RECORD EXTRACTS:
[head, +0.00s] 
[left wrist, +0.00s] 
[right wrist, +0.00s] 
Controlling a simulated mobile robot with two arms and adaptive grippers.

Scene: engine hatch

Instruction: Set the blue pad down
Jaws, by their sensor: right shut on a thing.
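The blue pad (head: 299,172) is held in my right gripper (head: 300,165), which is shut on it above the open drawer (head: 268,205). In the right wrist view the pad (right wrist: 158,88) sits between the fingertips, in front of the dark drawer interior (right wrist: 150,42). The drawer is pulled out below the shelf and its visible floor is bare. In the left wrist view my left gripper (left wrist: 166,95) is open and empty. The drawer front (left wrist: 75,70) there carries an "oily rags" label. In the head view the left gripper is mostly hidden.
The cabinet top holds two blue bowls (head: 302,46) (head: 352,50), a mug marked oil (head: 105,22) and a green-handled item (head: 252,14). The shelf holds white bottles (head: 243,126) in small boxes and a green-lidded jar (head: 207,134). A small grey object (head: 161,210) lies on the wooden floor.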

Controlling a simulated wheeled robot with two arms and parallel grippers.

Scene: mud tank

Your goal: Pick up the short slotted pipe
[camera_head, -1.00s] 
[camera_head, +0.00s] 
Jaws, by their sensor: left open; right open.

EXERCISE DETAILS:
Every line from the one containing "[left wrist, +0.00s]" through the last line of the entries must be written out verbatim, and no other line.

TASK ANSWER:
[left wrist, +0.00s] 
[right wrist, +0.00s] 
Controlling a simulated mobile robot with two arms and adaptive grippers.

Scene: engine hatch

Instruction: Set the blue pad down
Jaws, by their sensor: right shut on a thing.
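The blue pad (head: 299,172) is held in my right gripper (head: 300,165), which is shut on it above the open drawer (head: 268,205). In the right wrist view the pad (right wrist: 158,88) sits between the fingertips, in front of the dark drawer interior (right wrist: 150,42). The drawer is pulled out below the shelf and its visible floor is bare. In the left wrist view my left gripper (left wrist: 166,95) is open and empty. The drawer front (left wrist: 75,70) there carries an "oily rags" label. In the head view the left gripper is mostly hidden.
The cabinet top holds two blue bowls (head: 302,46) (head: 352,50), a mug marked oil (head: 105,22) and a green-handled item (head: 252,14). The shelf holds white bottles (head: 243,126) in small boxes and a green-lidded jar (head: 207,134). A small grey object (head: 161,210) lies on the wooden floor.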

Controlling a simulated wheeled robot with two arms and parallel grippers.

Scene: mud tank

Your goal: Pick up the short slotted pipe
[camera_head, -1.00s] 
[camera_head, +0.00s] 
Jaws, by their sensor: left open; right open.

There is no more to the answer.